Realizing Superior Cycle Stability of a Ni-Rich Layered LiNi0.83Co0.12Mn0.05O2 Cathode with a B2O3 Surface Modification

Ni-rich cathode is considered a promising cathode for its high specific capacity. However, a sharp capacity attenuation induced by interface problems limits the application of the cathode material. Herein, we propose a practical surface modification strategy by introducing diboron trioxide (B2O3) to the surface of LiNi0.83Co0.12Mn0.05O2 (NCM) cathode materials. B2O3-modified NCM shows superior cyclic stability with a capacity retention of 87.7 % at 1 C after 200 cycles in comparison to 69.4 % for a bare NCM. On the basis of material and electrochemical characterizations, we conclude that the superior cycle stability of B2O3-modified NCM material benefits from the formation of B2O3 coating and B3+ doping on the surface.
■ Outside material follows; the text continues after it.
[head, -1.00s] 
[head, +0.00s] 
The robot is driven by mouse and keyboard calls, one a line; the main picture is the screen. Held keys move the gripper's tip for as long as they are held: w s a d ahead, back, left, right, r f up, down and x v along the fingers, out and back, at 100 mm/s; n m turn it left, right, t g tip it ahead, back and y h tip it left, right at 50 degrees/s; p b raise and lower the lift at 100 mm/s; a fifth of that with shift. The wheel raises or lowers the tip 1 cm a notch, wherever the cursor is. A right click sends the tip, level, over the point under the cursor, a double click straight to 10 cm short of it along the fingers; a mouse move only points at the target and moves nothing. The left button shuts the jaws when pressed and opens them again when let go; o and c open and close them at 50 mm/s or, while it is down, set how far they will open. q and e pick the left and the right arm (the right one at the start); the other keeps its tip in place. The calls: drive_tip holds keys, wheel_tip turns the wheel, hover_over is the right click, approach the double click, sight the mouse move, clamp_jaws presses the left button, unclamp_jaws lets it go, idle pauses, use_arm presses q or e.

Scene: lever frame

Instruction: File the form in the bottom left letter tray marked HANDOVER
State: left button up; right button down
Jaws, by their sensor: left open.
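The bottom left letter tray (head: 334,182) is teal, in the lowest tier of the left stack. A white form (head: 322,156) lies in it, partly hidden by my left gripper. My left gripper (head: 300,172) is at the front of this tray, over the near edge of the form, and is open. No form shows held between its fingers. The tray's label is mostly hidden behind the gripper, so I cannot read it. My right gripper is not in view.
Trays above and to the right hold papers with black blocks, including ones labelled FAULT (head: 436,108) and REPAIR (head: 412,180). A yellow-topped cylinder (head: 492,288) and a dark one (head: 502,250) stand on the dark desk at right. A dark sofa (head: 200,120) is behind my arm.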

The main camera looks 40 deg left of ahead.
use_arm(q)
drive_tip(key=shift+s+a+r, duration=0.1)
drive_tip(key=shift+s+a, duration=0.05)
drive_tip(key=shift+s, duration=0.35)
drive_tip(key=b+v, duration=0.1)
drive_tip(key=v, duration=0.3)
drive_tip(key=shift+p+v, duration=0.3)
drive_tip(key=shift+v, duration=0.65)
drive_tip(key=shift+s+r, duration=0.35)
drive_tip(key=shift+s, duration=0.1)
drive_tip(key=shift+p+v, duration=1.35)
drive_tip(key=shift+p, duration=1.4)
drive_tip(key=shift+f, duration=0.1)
The B2O3 coating layer that is confirmed by scanning and transmission electron microscopy can suppress surface side reactions and reduce the content of Li2CO3 on the surface. The B3+-doping surface is verified by X-ray diffraction and X-ray photoelectron spectroscopy and triggers a reduction of a small amount of Ni3+ to Ni2+. Furthermore, the combination of surface B2O3 coating and B3+ doping inhibits the irreversible phase transitions and extension of microcracks in the NCM material. The above surface modification strategy provides a direction for the acquisition of long-life cathode materials.